Chong Sing Holdings FinTech Group Ltd. fell 33 percent to 6.8 Hong Kong cents at the close Friday, after earlier losing as much as 41 percent. More than 217 million Chong Sing shares changed hands, almost four times the past-year’s average, according to data compiled by Bloomberg. Calls to Chong Sing’s office went unanswered, while attempts to find the company’s official WeChat page, as shown its website, were unsuccessful.
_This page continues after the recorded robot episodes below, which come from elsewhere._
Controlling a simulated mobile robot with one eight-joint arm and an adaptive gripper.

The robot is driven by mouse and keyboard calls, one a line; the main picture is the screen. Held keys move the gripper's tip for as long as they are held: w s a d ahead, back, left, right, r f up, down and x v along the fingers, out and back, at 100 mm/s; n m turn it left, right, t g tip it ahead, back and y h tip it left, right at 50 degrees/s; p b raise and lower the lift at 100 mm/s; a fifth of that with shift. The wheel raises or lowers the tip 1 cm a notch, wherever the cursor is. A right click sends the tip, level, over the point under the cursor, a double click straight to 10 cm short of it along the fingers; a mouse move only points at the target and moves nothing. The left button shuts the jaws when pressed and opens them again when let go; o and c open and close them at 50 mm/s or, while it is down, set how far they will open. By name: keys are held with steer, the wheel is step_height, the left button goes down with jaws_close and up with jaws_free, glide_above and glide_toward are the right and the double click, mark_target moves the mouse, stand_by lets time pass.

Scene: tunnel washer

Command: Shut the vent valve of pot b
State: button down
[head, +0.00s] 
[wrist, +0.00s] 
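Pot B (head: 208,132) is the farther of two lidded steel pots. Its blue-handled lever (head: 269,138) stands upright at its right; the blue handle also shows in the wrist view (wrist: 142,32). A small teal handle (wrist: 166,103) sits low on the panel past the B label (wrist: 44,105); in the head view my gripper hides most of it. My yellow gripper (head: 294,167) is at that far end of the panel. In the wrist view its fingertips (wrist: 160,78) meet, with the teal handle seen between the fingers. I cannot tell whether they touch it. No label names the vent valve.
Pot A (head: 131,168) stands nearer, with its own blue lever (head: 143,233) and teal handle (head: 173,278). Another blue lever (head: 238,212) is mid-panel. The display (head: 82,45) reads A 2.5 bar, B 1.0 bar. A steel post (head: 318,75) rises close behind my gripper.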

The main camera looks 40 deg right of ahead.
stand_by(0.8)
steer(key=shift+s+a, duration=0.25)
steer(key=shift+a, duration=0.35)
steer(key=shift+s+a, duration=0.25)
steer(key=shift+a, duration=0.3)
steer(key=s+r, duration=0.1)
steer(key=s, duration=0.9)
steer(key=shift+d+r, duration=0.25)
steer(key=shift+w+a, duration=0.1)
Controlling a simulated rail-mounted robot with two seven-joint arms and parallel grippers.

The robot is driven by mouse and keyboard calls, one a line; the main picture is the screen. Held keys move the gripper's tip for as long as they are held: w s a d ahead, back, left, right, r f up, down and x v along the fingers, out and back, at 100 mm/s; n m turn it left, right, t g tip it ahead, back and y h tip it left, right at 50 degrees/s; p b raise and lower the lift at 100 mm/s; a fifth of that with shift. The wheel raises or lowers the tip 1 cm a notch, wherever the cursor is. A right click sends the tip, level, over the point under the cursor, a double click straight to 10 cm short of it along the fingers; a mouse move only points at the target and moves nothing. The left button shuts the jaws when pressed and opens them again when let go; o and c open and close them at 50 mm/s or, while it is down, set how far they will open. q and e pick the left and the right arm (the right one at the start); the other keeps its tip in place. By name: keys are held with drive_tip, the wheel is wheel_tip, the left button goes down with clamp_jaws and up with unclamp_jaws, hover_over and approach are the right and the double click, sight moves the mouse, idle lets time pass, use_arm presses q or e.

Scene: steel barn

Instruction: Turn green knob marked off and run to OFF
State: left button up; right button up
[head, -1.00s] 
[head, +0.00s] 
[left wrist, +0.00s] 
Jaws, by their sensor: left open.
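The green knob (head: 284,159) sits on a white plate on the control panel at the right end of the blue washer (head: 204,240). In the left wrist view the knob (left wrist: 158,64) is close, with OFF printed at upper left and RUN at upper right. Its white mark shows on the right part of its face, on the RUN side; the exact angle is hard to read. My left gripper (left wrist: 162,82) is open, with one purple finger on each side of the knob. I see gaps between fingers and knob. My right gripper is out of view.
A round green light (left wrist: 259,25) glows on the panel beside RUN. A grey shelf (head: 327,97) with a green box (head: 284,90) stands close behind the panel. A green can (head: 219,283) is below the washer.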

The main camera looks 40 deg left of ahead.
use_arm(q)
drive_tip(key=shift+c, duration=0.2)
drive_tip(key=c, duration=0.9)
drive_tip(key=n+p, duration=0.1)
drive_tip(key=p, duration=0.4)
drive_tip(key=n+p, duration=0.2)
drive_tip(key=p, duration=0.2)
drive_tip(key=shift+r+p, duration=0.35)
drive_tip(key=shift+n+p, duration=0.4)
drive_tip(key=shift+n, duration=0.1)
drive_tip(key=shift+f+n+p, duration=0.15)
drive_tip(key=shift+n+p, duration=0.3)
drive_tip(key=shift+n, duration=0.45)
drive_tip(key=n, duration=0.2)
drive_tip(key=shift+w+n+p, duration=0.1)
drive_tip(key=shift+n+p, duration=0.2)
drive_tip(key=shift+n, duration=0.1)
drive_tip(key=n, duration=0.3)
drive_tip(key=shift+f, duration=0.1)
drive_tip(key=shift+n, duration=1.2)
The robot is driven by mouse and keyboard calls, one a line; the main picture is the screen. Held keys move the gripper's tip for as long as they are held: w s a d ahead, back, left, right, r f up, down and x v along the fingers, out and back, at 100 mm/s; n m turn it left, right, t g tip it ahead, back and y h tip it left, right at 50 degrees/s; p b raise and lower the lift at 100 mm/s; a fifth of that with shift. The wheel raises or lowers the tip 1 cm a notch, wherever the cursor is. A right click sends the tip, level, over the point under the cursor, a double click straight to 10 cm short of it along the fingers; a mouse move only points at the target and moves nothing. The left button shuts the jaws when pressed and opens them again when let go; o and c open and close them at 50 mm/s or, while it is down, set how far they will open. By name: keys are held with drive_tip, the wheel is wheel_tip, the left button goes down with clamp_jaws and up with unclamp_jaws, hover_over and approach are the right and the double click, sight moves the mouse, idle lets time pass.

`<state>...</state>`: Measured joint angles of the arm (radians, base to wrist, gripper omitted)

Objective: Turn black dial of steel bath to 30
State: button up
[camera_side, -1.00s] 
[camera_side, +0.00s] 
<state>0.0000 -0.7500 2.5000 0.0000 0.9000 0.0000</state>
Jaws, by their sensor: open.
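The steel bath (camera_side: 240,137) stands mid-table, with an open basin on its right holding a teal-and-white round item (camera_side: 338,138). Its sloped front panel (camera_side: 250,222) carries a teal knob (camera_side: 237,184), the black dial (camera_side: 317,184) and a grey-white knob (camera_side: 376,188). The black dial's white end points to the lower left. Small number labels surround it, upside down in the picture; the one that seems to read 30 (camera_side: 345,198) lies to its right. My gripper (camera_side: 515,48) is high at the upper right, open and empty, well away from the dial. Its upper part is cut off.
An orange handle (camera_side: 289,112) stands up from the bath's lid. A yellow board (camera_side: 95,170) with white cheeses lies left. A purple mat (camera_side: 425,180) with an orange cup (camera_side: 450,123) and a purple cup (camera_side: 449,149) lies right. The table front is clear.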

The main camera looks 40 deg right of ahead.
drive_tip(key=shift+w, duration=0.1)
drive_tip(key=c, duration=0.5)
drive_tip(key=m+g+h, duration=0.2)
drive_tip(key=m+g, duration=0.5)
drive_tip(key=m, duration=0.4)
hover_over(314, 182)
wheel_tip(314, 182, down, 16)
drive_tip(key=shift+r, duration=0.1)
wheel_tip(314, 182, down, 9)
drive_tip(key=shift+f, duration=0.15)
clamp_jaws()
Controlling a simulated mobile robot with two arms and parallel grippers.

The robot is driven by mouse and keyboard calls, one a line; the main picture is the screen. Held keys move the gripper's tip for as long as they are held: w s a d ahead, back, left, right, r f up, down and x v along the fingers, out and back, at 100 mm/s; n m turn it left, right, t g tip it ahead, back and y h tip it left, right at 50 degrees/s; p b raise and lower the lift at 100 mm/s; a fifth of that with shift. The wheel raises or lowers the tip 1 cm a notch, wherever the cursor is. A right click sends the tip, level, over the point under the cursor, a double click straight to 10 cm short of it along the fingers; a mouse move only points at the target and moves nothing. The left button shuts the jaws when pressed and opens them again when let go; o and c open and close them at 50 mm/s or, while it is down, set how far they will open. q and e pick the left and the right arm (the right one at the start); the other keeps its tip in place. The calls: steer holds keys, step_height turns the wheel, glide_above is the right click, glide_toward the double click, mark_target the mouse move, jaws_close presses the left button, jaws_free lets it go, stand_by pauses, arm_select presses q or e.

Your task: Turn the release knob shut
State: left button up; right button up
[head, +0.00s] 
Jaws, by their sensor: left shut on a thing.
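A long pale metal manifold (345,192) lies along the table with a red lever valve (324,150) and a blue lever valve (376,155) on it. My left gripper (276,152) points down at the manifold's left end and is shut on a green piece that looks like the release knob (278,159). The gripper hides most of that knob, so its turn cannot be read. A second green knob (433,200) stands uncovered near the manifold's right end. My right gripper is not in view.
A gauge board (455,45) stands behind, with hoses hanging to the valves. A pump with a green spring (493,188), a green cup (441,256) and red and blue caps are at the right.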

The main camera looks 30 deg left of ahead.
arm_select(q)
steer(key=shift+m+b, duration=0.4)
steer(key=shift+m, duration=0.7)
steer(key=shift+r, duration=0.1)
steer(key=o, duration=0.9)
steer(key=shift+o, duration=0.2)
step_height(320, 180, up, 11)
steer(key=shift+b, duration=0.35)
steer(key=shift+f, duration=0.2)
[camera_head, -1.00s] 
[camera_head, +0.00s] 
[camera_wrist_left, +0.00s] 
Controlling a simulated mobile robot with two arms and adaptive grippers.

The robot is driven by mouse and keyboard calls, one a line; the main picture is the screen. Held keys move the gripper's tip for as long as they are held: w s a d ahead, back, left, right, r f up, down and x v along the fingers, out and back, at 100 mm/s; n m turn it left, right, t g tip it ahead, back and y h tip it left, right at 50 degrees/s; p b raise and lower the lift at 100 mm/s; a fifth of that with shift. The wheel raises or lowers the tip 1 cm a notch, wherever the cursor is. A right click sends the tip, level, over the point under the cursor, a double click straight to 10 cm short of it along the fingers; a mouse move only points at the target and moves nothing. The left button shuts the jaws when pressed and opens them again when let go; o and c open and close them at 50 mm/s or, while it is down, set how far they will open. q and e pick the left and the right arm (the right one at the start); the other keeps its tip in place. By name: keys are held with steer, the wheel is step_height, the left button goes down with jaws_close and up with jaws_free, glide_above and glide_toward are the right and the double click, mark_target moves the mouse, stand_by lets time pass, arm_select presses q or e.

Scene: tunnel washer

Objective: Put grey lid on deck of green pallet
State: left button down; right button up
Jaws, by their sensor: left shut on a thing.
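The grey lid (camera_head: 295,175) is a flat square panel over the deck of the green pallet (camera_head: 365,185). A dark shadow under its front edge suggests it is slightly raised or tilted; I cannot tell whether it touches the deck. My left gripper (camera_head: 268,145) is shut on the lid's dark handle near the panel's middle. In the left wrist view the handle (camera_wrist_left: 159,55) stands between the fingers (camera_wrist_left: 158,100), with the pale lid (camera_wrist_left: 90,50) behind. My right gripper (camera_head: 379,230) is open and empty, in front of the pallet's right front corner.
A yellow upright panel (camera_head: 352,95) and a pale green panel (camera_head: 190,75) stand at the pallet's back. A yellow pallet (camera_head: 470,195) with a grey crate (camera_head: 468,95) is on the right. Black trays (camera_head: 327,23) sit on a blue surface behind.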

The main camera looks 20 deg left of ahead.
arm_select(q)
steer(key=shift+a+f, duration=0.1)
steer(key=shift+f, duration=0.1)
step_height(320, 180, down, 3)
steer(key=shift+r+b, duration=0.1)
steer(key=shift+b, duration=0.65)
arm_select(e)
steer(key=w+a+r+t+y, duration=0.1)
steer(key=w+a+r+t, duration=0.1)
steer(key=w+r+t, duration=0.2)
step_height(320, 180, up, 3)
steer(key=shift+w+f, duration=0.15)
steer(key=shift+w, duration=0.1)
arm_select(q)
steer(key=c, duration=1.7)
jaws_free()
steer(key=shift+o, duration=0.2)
Traded on the city’s Growth Enterprise Market, Chong Sing has lost more than 80 percent since short seller Bonitas Research questioned the company’s financial reporting in September, saying the stock was worth zero. At the time, Chong Sing said in a statement that the report contained “malicious speculations, false allegations and obvious factual errors.”
“We are unsure of today’s stock price movement, but speculate that it’s from the unwinding of secured margin financing arrangements,” Bonitas Research founder Matt Wiechert wrote in an email. “Our report highlighted Chong Sing stock manipulation in the last hour of trading, and we suspected insiders historically pledged shares for loans.”
Wiechert, who started Bonitas Research in Texas, said he closed his short position in Chong Sing after the company was kicked out of the MSCI China index in November, making it harder to borrow stock.
At least 10 companies tumbled 20 percent or more in Hong Kong on Thursday, wiping out HK$37.4 billion ($4.8 billion) in market value, with Jiayuan International Group Ltd., Sunshine 100 China Holdings Ltd. and Rentian Technology Holdings Ltd. falling more than 75 percent in a matter of minutes. Such sudden plunges aren’t uncommon in Hong Kong, where a controlling shareholder can borrow against stock and not disclose as long as it’s for personal finance reasons.
The wild moves haven’t roiled confidence in the broader market. The Hang Seng Index rose 1.3 percent Friday, completing its first three-week gain in almost a year.